[Robot state and action records]
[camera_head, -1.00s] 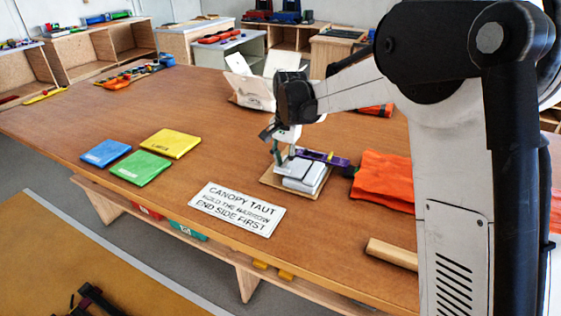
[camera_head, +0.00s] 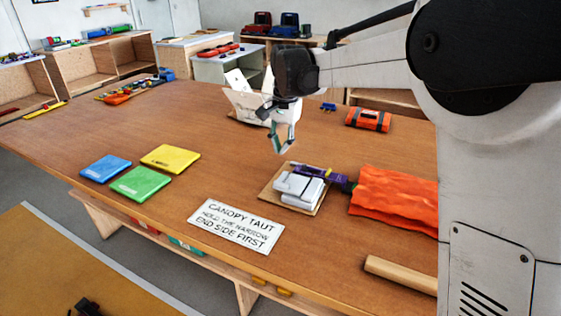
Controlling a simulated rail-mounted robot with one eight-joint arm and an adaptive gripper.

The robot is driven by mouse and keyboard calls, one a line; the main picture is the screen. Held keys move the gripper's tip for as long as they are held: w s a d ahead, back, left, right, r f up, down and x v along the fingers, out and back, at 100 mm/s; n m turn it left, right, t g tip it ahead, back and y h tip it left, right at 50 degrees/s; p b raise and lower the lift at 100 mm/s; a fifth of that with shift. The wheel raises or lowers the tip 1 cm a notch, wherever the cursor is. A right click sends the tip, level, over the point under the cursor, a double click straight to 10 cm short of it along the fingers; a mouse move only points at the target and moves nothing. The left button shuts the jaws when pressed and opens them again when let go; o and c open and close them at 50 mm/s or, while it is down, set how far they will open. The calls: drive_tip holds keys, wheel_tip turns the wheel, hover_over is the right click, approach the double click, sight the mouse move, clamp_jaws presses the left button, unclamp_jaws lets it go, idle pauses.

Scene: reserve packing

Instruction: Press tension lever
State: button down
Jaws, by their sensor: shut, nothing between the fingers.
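A white and grey block (camera_head: 297,187) with a dark strap across it lies on a tan board (camera_head: 304,211) on the table. A purple bar (camera_head: 319,175) with a dark end lies along the block's far right side. I cannot tell which part is the tension lever. My gripper (camera_head: 280,151) hangs above and behind the block, apart from it, pointing down. Its fingers are shut and hold nothing.
A crumpled orange cloth (camera_head: 395,199) lies right of the board. A lettered sign (camera_head: 236,225) lies in front. Blue (camera_head: 105,167), yellow (camera_head: 170,158) and green (camera_head: 141,184) packets lie left. An open white box (camera_head: 243,105) and an orange case (camera_head: 368,120) stand behind.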

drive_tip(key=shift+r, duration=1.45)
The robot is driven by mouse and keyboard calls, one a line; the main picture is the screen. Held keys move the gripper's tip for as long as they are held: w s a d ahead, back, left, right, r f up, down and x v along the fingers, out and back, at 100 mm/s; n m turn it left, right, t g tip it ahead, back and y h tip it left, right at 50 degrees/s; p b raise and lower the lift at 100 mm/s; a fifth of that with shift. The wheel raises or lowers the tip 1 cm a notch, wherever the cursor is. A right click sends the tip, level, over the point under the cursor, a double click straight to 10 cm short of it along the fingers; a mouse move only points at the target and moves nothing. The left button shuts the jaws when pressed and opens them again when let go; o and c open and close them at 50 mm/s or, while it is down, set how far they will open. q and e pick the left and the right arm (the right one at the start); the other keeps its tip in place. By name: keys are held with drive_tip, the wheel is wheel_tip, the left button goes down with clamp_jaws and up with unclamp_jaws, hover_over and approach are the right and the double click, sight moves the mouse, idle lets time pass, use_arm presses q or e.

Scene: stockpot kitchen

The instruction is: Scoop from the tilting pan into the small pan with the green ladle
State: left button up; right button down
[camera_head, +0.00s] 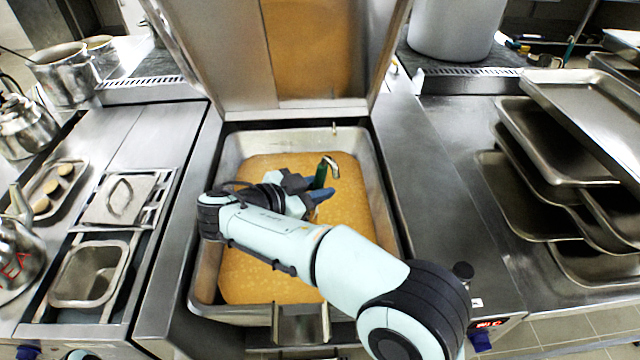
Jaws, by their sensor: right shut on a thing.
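The tilting pan (375,175) stands open in the middle, its lid raised behind it, holding an orange-brown liquid (255,285). My right gripper (312,193) is over the pan, shut on the green ladle (321,176). The ladle's green handle stands up from the fingers, with its hooked metal end on top. The ladle's bowl is hidden, so I cannot tell whether it is in the liquid. A small square metal pan (90,273), seemingly empty, sits in the left counter. My left gripper is out of view.
Beside the small pan are a lidded insert (120,198), a tray with round pieces (52,190) and a kettle (15,250). A pot (68,75) stands back left. Stacked metal trays (560,130) fill the right. The counter right of the tilting pan is clear.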

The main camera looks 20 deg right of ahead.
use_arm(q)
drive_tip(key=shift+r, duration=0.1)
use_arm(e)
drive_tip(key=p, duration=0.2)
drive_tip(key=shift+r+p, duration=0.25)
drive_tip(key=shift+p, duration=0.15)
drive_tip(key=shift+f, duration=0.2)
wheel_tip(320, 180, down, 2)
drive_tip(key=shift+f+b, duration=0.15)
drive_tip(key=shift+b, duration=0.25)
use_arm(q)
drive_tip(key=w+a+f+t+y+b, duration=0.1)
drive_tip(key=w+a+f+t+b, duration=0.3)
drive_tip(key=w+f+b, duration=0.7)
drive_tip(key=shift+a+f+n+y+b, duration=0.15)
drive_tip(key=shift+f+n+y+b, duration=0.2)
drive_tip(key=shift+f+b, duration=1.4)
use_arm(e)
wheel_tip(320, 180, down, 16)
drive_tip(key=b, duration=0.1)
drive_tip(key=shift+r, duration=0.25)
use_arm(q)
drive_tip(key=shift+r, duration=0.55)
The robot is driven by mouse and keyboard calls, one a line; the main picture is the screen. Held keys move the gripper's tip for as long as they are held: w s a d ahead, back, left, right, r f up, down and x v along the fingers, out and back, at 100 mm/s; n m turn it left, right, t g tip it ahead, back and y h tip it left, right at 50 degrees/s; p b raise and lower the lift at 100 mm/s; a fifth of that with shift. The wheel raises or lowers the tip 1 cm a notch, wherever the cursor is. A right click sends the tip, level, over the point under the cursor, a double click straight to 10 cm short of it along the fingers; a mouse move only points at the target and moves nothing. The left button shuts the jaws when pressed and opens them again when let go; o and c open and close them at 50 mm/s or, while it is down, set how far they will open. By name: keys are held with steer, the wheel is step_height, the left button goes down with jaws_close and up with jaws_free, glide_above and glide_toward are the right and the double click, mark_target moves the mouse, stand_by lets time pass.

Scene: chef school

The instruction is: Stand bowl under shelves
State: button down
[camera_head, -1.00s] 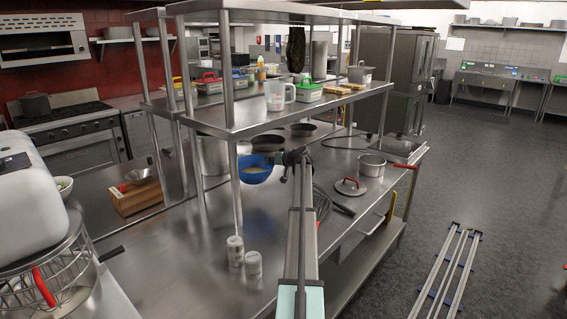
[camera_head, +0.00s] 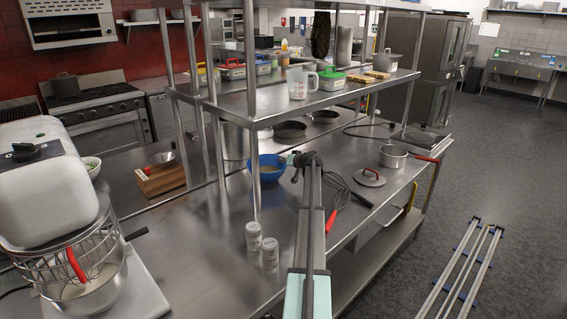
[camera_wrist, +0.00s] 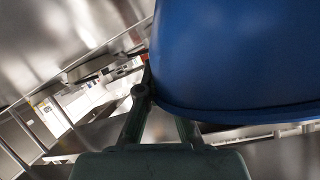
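The blue bowl (camera_head: 266,170) is upright, with pale contents, among the shelf posts below the lower shelf (camera_head: 340,100). A front post partly hides it. I cannot tell whether its base touches the steel counter (camera_head: 190,240) or hangs just above it. My gripper (camera_head: 291,160) is at the right side of its rim, and my arm reaches in from the front. In the wrist view the bowl (camera_wrist: 235,55) fills the upper right. My gripper's fingers (camera_wrist: 163,105) meet its edge and look shut on the rim; the tips are partly hidden behind the bowl.
Two white shakers (camera_head: 262,245) stand at the counter's front. A whisk (camera_head: 345,188), a lid (camera_head: 369,177) and a saucepan (camera_head: 393,157) lie to the right. Pans (camera_head: 290,130) stand behind the bowl. A mixer (camera_head: 50,190) is at the left. Bare counter lies left of the shakers.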

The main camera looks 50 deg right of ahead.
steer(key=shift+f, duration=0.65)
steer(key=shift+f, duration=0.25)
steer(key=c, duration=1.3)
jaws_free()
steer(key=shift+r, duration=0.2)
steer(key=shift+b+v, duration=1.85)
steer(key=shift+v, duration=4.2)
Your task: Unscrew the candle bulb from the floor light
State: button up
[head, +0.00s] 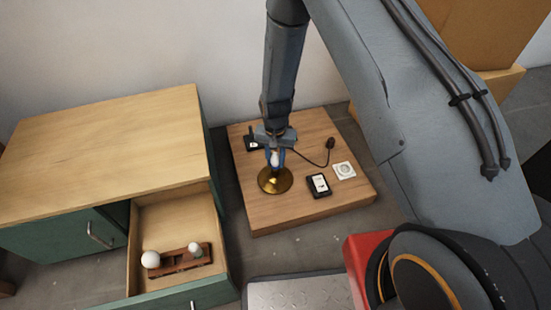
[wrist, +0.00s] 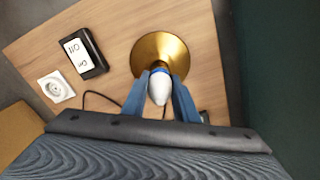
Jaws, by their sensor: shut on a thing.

__Goal__
Quote each entry above verbatim and drop the pictures.

__The solution__
[camera_head, -1.00s] 
[camera_head, +0.00s] 
Controlling a simulated rail-mounted robot with one eight-joint arm and an adaptive gripper.

The robot is driven by mouse and keyboard calls, one a line; the main picture is the screen. Held keys move the gripper's tip for as long as they are held: w s a d ahead, back, left, right, r f up, down and x v along the fingers, out and back, at 100 mm/s; n m turn it left, right, t g tip it ahead, back and y h tip it left, right at 50 degrees/s; p b raise and lower the lift at 100 mm/s; a fifth of that with shift. The wheel raises or lowers the tip 1 cm a notch, wherever the cursor is. A right click sends the tip, level, over the point under the cursor, a double click straight to 10 cm short of it along the fingers; a mouse move only points at the target and moves nothing. The left button shuts the jaws when pressed and opens them again when let go; o and c open and close them at 50 mm/s or, while it is down, set how far they will open. The calls: drive_tip holds keys, wheel_tip turns the wheel, hover_over is the right click, approach the double click, sight the mouse move, clamp_jaws presses the left button, unclamp_jaws lets it go, idle pauses.

Scene: reserve packing

Instruction: Press tension lever
State: button down
Jaws, by their sensor: shut, nothing between the fingers.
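A white and grey block (camera_head: 297,187) with a dark strap across it lies on a tan board (camera_head: 304,211) on the table. A purple bar (camera_head: 319,175) with a dark end lies along the block's far right side. I cannot tell which part is the tension lever. My gripper (camera_head: 280,151) hangs above and behind the block, apart from it, pointing down. Its fingers are shut and hold nothing.
A crumpled orange cloth (camera_head: 395,199) lies right of the board. A lettered sign (camera_head: 236,225) lies in front. Blue (camera_head: 105,167), yellow (camera_head: 170,158) and green (camera_head: 141,184) packets lie left. An open white box (camera_head: 243,105) and an orange case (camera_head: 368,120) stand behind.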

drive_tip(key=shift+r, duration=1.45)
The robot is driven by mouse and keyboard calls, one a line; the main picture is the screen. Held keys move the gripper's tip for as long as they are held: w s a d ahead, back, left, right, r f up, down and x v along the fingers, out and back, at 100 mm/s; n m turn it left, right, t g tip it ahead, back and y h tip it left, right at 50 degrees/s; p b raise and lower the lift at 100 mm/s; a fifth of that with shift. The wheel raises or lowers the tip 1 cm a notch, wherever the cursor is. A right click sends the tip, level, over the point under the cursor, a double click straight to 10 cm short of it along the fingers; a mouse move only points at the target and moves nothing. The left button shuts the jaws when pressed and opens them again when let go; o and c open and close them at 50 mm/s or, while it is down, set how far they will open. q and e pick the left and the right arm (the right one at the start); the other keeps its tip in place. By name: keys are held with drive_tip, the wheel is wheel_tip, the left button goes down with clamp_jaws and up with unclamp_jaws, hover_over and approach are the right and the double click, sight moves the mouse, idle lets time pass, use_arm presses q or e.

Scene: stockpot kitchen

The instruction is: Scoop from the tilting pan into the small pan with the green ladle
State: left button up; right button down
[camera_head, +0.00s] 
Jaws, by their sensor: right shut on a thing.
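The tilting pan (375,175) stands open in the middle, its lid raised behind it, holding an orange-brown liquid (255,285). My right gripper (312,193) is over the pan, shut on the green ladle (321,176). The ladle's green handle stands up from the fingers, with its hooked metal end on top. The ladle's bowl is hidden, so I cannot tell whether it is in the liquid. A small square metal pan (90,273), seemingly empty, sits in the left counter. My left gripper is out of view.
Beside the small pan are a lidded insert (120,198), a tray with round pieces (52,190) and a kettle (15,250). A pot (68,75) stands back left. Stacked metal trays (560,130) fill the right. The counter right of the tilting pan is clear.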

The main camera looks 20 deg right of ahead.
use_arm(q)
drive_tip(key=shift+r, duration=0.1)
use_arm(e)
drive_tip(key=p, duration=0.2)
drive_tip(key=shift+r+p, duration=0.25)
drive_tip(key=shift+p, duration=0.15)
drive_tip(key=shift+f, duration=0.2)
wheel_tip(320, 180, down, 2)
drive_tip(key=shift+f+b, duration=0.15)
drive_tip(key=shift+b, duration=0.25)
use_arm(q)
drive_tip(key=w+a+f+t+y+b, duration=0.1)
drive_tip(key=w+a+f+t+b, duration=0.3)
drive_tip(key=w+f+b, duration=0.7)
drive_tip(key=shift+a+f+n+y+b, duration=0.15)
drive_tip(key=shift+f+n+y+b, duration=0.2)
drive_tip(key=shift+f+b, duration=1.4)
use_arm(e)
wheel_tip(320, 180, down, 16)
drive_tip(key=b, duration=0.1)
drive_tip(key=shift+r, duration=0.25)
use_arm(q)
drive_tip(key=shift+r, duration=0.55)
The robot is driven by mouse and keyboard calls, one a line; the main picture is the screen. Held keys move the gripper's tip for as long as they are held: w s a d ahead, back, left, right, r f up, down and x v along the fingers, out and back, at 100 mm/s; n m turn it left, right, t g tip it ahead, back and y h tip it left, right at 50 degrees/s; p b raise and lower the lift at 100 mm/s; a fifth of that with shift. The wheel raises or lowers the tip 1 cm a notch, wherever the cursor is. A right click sends the tip, level, over the point under the cursor, a double click straight to 10 cm short of it along the fingers; a mouse move only points at the target and moves nothing. The left button shuts the jaws when pressed and opens them again when let go; o and c open and close them at 50 mm/s or, while it is down, set how far they will open. By name: keys are held with steer, the wheel is step_height, the left button goes down with jaws_close and up with jaws_free, glide_above and glide_toward are the right and the double click, mark_target moves the mouse, stand_by lets time pass.

Scene: chef school

The instruction is: Stand bowl under shelves
State: button down
[camera_head, -1.00s] 
[camera_head, +0.00s] 
[camera_wrist, +0.00s] 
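The blue bowl (camera_head: 266,170) is upright, with pale contents, among the shelf posts below the lower shelf (camera_head: 340,100). A front post partly hides it. I cannot tell whether its base touches the steel counter (camera_head: 190,240) or hangs just above it. My gripper (camera_head: 291,160) is at the right side of its rim, and my arm reaches in from the front. In the wrist view the bowl (camera_wrist: 235,55) fills the upper right. My gripper's fingers (camera_wrist: 163,105) meet its edge and look shut on the rim; the tips are partly hidden behind the bowl.
Two white shakers (camera_head: 262,245) stand at the counter's front. A whisk (camera_head: 345,188), a lid (camera_head: 369,177) and a saucepan (camera_head: 393,157) lie to the right. Pans (camera_head: 290,130) stand behind the bowl. A mixer (camera_head: 50,190) is at the left. Bare counter lies left of the shakers.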

The main camera looks 50 deg right of ahead.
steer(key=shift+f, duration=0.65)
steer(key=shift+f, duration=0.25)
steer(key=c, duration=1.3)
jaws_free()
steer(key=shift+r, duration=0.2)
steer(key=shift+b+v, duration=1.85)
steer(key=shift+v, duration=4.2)
Your task: Unscrew the candle bulb from the floor light
State: button up
[head, +0.00s] 
[wrist, +0.00s] 
Jaws, by their sensor: shut on a thing.

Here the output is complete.